### EXERCISE AIM
Output the entries verbatim, including every line.

### EXERCISE DATA

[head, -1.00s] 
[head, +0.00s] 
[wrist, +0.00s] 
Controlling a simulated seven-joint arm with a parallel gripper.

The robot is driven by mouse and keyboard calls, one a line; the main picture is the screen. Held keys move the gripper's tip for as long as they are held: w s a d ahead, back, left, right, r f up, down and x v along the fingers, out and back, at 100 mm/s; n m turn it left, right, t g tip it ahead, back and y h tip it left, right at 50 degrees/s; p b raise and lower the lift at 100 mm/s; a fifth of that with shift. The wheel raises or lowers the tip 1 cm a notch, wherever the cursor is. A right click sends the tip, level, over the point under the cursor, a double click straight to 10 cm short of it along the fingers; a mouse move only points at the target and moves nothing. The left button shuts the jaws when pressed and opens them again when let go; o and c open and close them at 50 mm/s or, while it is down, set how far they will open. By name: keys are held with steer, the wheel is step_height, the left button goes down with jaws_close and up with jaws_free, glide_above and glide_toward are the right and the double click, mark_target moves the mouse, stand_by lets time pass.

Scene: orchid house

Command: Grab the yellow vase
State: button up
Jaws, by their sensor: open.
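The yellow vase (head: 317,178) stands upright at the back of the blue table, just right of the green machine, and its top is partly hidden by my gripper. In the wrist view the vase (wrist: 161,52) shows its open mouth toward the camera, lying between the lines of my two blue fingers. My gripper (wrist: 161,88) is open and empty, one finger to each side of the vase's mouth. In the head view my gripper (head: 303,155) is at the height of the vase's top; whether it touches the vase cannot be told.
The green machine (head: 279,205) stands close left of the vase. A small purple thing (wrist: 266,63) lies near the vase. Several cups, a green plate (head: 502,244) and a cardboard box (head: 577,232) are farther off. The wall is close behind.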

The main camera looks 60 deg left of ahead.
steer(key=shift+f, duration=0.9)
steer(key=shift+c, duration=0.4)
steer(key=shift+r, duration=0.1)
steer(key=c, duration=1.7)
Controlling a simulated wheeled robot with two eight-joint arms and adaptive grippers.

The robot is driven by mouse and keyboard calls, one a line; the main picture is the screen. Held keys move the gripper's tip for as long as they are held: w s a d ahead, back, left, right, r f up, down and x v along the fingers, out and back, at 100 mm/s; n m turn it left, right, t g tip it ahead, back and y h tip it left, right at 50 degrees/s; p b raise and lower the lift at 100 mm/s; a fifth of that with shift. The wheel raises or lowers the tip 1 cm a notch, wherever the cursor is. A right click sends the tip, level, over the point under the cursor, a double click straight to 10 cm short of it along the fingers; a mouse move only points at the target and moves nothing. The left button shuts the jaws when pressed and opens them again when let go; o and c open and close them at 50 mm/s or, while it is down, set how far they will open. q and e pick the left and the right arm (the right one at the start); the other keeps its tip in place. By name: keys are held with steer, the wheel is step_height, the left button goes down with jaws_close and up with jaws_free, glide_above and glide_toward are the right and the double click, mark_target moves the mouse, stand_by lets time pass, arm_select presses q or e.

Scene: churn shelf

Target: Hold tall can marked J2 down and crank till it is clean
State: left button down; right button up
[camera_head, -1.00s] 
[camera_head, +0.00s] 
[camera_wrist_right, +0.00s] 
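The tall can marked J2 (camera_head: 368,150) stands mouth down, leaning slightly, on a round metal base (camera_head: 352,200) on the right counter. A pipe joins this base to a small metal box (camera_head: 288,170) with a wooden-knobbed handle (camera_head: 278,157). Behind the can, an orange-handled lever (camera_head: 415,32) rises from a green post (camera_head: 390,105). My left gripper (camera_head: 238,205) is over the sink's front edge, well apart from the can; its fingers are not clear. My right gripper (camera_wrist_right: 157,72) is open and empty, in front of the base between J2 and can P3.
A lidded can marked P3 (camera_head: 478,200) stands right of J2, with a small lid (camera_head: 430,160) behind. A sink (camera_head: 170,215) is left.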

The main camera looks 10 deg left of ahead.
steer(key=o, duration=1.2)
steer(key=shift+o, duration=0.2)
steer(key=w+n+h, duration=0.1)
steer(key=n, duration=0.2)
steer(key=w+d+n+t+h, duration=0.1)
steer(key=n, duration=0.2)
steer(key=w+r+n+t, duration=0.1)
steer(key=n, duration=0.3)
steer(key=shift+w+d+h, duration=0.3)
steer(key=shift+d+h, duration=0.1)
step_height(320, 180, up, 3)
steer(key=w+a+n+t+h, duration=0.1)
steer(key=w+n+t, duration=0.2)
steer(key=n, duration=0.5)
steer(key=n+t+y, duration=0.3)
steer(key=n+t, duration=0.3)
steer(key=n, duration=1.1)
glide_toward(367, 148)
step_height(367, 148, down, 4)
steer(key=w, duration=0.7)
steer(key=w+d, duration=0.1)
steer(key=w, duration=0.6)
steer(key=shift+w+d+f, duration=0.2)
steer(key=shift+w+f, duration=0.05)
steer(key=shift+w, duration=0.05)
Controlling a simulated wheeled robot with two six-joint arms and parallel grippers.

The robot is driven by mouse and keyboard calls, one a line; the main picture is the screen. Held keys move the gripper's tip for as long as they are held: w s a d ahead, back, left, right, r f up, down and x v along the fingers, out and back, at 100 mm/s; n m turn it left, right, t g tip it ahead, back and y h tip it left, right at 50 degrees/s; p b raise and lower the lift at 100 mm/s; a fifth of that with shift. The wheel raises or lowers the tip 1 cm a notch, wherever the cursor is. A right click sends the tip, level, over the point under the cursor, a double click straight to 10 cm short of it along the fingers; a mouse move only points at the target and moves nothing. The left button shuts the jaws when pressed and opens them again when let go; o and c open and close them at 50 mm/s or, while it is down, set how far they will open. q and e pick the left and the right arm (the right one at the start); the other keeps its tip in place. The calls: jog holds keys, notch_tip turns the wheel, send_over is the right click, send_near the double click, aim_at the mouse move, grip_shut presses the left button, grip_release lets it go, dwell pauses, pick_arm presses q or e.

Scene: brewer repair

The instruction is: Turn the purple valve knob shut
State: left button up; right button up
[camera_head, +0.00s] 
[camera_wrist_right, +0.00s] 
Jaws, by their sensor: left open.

### REPLY
[head, -1.00s] 
[head, +0.00s] 
[wrist, +0.00s] 
Controlling a simulated seven-joint arm with a parallel gripper.

The robot is driven by mouse and keyboard calls, one a line; the main picture is the screen. Held keys move the gripper's tip for as long as they are held: w s a d ahead, back, left, right, r f up, down and x v along the fingers, out and back, at 100 mm/s; n m turn it left, right, t g tip it ahead, back and y h tip it left, right at 50 degrees/s; p b raise and lower the lift at 100 mm/s; a fifth of that with shift. The wheel raises or lowers the tip 1 cm a notch, wherever the cursor is. A right click sends the tip, level, over the point under the cursor, a double click straight to 10 cm short of it along the fingers; a mouse move only points at the target and moves nothing. The left button shuts the jaws when pressed and opens them again when let go; o and c open and close them at 50 mm/s or, while it is down, set how far they will open. By name: keys are held with steer, the wheel is step_height, the left button goes down with jaws_close and up with jaws_free, glide_above and glide_toward are the right and the double click, mark_target moves the mouse, stand_by lets time pass.

Scene: orchid house

Command: Grab the yellow vase
State: button up
Jaws, by their sensor: open.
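The yellow vase (head: 317,178) stands upright at the back of the blue table, just right of the green machine, and its top is partly hidden by my gripper. In the wrist view the vase (wrist: 161,52) shows its open mouth toward the camera, lying between the lines of my two blue fingers. My gripper (wrist: 161,88) is open and empty, one finger to each side of the vase's mouth. In the head view my gripper (head: 303,155) is at the height of the vase's top; whether it touches the vase cannot be told.
The green machine (head: 279,205) stands close left of the vase. A small purple thing (wrist: 266,63) lies near the vase. Several cups, a green plate (head: 502,244) and a cardboard box (head: 577,232) are farther off. The wall is close behind.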

The main camera looks 60 deg left of ahead.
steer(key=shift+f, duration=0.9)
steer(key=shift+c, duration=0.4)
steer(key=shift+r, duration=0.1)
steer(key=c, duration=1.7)
Controlling a simulated wheeled robot with two eight-joint arms and adaptive grippers.

The robot is driven by mouse and keyboard calls, one a line; the main picture is the screen. Held keys move the gripper's tip for as long as they are held: w s a d ahead, back, left, right, r f up, down and x v along the fingers, out and back, at 100 mm/s; n m turn it left, right, t g tip it ahead, back and y h tip it left, right at 50 degrees/s; p b raise and lower the lift at 100 mm/s; a fifth of that with shift. The wheel raises or lowers the tip 1 cm a notch, wherever the cursor is. A right click sends the tip, level, over the point under the cursor, a double click straight to 10 cm short of it along the fingers; a mouse move only points at the target and moves nothing. The left button shuts the jaws when pressed and opens them again when let go; o and c open and close them at 50 mm/s or, while it is down, set how far they will open. q and e pick the left and the right arm (the right one at the start); the other keeps its tip in place. By name: keys are held with steer, the wheel is step_height, the left button goes down with jaws_close and up with jaws_free, glide_above and glide_toward are the right and the double click, mark_target moves the mouse, stand_by lets time pass, arm_select presses q or e.

Scene: churn shelf

Target: Hold tall can marked J2 down and crank till it is clean
State: left button down; right button up
[camera_head, -1.00s] 
[camera_head, +0.00s] 
[camera_wrist_right, +0.00s] 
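The tall can marked J2 (camera_head: 368,150) stands mouth down, leaning slightly, on a round metal base (camera_head: 352,200) on the right counter. A pipe joins this base to a small metal box (camera_head: 288,170) with a wooden-knobbed handle (camera_head: 278,157). Behind the can, an orange-handled lever (camera_head: 415,32) rises from a green post (camera_head: 390,105). My left gripper (camera_head: 238,205) is over the sink's front edge, well apart from the can; its fingers are not clear. My right gripper (camera_wrist_right: 157,72) is open and empty, in front of the base between J2 and can P3.
A lidded can marked P3 (camera_head: 478,200) stands right of J2, with a small lid (camera_head: 430,160) behind. A sink (camera_head: 170,215) is left.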

The main camera looks 10 deg left of ahead.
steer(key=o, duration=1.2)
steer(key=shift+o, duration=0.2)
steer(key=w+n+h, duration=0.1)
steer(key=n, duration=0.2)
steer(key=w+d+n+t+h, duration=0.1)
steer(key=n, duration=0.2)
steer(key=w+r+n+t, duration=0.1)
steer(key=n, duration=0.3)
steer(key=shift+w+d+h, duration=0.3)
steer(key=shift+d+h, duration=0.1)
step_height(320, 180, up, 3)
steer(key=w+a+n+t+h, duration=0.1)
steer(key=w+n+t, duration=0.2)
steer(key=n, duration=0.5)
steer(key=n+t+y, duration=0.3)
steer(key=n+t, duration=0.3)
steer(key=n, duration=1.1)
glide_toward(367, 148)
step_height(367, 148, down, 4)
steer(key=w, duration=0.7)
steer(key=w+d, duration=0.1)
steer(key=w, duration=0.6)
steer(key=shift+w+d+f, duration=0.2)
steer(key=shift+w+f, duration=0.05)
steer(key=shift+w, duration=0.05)
Controlling a simulated wheeled robot with two six-joint arms and parallel grippers.

The robot is driven by mouse and keyboard calls, one a line; the main picture is the screen. Held keys move the gripper's tip for as long as they are held: w s a d ahead, back, left, right, r f up, down and x v along the fingers, out and back, at 100 mm/s; n m turn it left, right, t g tip it ahead, back and y h tip it left, right at 50 degrees/s; p b raise and lower the lift at 100 mm/s; a fifth of that with shift. The wheel raises or lowers the tip 1 cm a notch, wherever the cursor is. A right click sends the tip, level, over the point under the cursor, a double click straight to 10 cm short of it along the fingers; a mouse move only points at the target and moves nothing. The left button shuts the jaws when pressed and opens them again when let go; o and c open and close them at 50 mm/s or, while it is down, set how far they will open. q and e pick the left and the right arm (the right one at the start); the other keeps its tip in place. The calls: jog holds keys, notch_tip turns the wheel, send_over is the right click, send_near the double click, aim_at the mouse move, grip_shut presses the left button, grip_release lets it go, dwell pauses, pick_arm presses q or e.

Scene: brewer repair

The instruction is: Turn the purple valve knob shut
State: left button up; right button up
[camera_head, +0.00s] 
[camera_wrist_right, +0.00s] 
Jaws, by their sensor: left open.

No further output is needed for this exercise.